Following search efforts by diver Joe Zarzynski (1982, 1983, 1984b, 1985, 1986, 1987, 1988b, 1989, 1992), the quest to find Champ was taken up in 1992 by Vermonter Dennis Jay Hall. He formed a nonprofit group called Champ Quest, whose goals include stopping the spread of zebra mussels and identifying Champ. Hall has collected numerous sighting reports and claims to have filmed Champ on several occasions. Images of Champ can be found in his book
Champ Quest: The Ultimate Search
and on his Web site. Though Hall's quest seems well intentioned, he indulges in dubious conjecture for which he offers no evidence, such as that humans have killed and eaten Champ creatures in the past (Hall 2000, 30).

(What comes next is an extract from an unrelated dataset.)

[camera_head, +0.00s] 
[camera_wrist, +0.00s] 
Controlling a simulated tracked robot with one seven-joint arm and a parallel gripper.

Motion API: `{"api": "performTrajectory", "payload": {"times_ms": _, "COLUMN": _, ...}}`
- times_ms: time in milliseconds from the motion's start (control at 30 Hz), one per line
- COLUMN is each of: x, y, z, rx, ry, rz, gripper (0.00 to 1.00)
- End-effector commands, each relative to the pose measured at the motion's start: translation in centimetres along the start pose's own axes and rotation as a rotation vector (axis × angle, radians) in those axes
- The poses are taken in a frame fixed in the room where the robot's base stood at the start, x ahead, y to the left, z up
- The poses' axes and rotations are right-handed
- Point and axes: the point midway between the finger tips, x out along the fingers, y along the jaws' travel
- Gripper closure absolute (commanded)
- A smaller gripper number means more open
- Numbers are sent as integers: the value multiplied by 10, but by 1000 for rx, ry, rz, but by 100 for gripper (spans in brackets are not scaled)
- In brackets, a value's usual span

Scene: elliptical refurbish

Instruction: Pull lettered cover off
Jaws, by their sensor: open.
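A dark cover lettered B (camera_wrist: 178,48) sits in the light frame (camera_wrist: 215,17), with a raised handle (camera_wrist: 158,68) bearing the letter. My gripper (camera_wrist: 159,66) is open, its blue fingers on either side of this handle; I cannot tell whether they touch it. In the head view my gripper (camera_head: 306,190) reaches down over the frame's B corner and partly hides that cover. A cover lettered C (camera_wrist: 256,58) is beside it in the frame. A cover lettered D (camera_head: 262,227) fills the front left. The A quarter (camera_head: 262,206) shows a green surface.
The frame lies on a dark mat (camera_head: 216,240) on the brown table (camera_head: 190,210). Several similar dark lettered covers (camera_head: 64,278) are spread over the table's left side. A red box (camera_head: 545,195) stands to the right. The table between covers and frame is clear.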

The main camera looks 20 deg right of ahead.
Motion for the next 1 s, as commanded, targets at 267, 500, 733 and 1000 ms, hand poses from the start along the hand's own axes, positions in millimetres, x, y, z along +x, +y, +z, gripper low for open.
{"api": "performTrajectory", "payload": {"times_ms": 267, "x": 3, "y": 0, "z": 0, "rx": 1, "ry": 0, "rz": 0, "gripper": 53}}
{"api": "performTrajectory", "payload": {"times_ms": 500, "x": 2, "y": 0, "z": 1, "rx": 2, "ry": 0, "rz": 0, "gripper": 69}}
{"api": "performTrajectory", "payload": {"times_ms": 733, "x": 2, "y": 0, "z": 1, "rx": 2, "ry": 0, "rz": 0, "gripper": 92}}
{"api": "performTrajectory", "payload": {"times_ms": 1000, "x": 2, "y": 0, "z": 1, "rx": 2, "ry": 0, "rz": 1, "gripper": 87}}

Hall also claims that his father captured a baby Champ creature in 1976. According to Hall, the animal “looked like a snapping turtle would without a shell. It held its body well off the ground as it walked out of the water. The gait was that of a turtle. The tongue of the animal was forked and darted in and out as it tested the air.… The head was a cross between a snake and a turtle and was attached to a short neck. The body was slender with a medium length tail. The feet had five webbed clawed toes” (Hall 2000, xiii). Hall claims that the animal was preserved and sent to a nearby university that, unfortunately, was unable to identify it. The creature then found its way to a high school science department, where it remained until 1990, when it was accidentally discarded (Hall 2003). According to a writer for
Vermont Today,
another possible baby Champ was captured in 1945, when “a news story from Burlington reported: ‘Baby Sea Serpent Taken in Vermont Waters—May Be Offspring of Lake Monster.' A 14-inch reptile, taken in Shelburne Harbor, Vt.… resembled in miniature descriptions of the lake sea serpent,
giving rise to the pleasant supposition that it might be an offspring of the Monster of the Deep” (Porter 1970). The creature resembled a small alligator and was guessed to be a type of salamander.